- [Problem to work on]: Output the lines that follow exactly as they are.

- [Stored data]:
☆ ☆ ☆ ☆ ☆
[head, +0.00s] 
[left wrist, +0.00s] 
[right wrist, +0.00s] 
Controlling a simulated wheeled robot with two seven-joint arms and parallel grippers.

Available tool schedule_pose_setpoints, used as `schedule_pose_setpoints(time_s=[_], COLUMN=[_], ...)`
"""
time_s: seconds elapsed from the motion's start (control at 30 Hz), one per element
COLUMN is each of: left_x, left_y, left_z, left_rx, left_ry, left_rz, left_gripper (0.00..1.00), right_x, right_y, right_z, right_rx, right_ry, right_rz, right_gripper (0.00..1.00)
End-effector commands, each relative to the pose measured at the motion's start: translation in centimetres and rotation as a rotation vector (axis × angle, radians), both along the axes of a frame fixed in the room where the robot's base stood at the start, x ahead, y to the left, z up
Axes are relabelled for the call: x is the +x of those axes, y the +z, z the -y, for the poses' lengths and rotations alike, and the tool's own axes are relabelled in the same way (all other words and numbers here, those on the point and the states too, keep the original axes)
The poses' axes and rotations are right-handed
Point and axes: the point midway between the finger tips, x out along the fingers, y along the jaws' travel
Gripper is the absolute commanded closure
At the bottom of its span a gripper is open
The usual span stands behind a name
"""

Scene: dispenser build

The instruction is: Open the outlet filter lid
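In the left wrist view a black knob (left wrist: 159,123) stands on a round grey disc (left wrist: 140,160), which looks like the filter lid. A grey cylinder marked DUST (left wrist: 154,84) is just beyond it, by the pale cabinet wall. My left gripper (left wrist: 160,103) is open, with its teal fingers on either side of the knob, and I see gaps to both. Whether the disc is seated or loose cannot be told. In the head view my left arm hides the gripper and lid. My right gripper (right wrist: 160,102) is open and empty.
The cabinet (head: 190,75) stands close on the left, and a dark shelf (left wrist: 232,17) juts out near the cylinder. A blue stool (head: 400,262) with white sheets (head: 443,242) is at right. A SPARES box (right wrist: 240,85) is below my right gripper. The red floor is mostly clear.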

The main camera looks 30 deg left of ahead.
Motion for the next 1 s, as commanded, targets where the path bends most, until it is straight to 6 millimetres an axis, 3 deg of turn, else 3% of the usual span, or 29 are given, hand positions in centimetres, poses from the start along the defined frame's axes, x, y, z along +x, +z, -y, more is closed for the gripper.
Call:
☆ ☆ ☆ ☆ ☆
- [Full solution]:
[head, +0.00s] 
[left wrist, +0.00s] 
[right wrist, +0.00s] 
Controlling a simulated wheeled robot with two seven-joint arms and parallel grippers.

Available tool schedule_pose_setpoints, used as `schedule_pose_setpoints(time_s=[_], COLUMN=[_], ...)`
"""
time_s: seconds elapsed from the motion's start (control at 30 Hz), one per element
COLUMN is each of: left_x, left_y, left_z, left_rx, left_ry, left_rz, left_gripper (0.00..1.00), right_x, right_y, right_z, right_rx, right_ry, right_rz, right_gripper (0.00..1.00)
End-effector commands, each relative to the pose measured at the motion's start: translation in centimetres and rotation as a rotation vector (axis × angle, radians), both along the axes of a frame fixed in the room where the robot's base stood at the start, x ahead, y to the left, z up
Axes are relabelled for the call: x is the +x of those axes, y the +z, z the -y, for the poses' lengths and rotations alike, and the tool's own axes are relabelled in the same way (all other words and numbers here, those on the point and the states too, keep the original axes)
The poses' axes and rotations are right-handed
Point and axes: the point midway between the finger tips, x out along the fingers, y along the jaws' travel
Gripper is the absolute commanded closure
At the bottom of its span a gripper is open
The usual span stands behind a name
"""

Scene: dispenser build

The instruction is: Open the outlet filter lid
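In the left wrist view a black knob (left wrist: 159,123) stands on a round grey disc (left wrist: 140,160), which looks like the filter lid. A grey cylinder marked DUST (left wrist: 154,84) is just beyond it, by the pale cabinet wall. My left gripper (left wrist: 160,103) is open, with its teal fingers on either side of the knob, and I see gaps to both. Whether the disc is seated or loose cannot be told. In the head view my left arm hides the gripper and lid. My right gripper (right wrist: 160,102) is open and empty.
The cabinet (head: 190,75) stands close on the left, and a dark shelf (left wrist: 232,17) juts out near the cylinder. A blue stool (head: 400,262) with white sheets (head: 443,242) is at right. A SPARES box (right wrist: 240,85) is below my right gripper. The red floor is mostly clear.

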The main camera looks 30 deg left of ahead.
Motion for the next 1 s, as commanded, targets where the path bends most, until it is straight to 6 millimetres an axis, 3 deg of turn, else 3% of the usual span, or 29 are given, hand positions in centimetres, poses from the start along the defined frame's axes, x, y, z along +x, +z, -y, more is closed for the gripper.
Call:

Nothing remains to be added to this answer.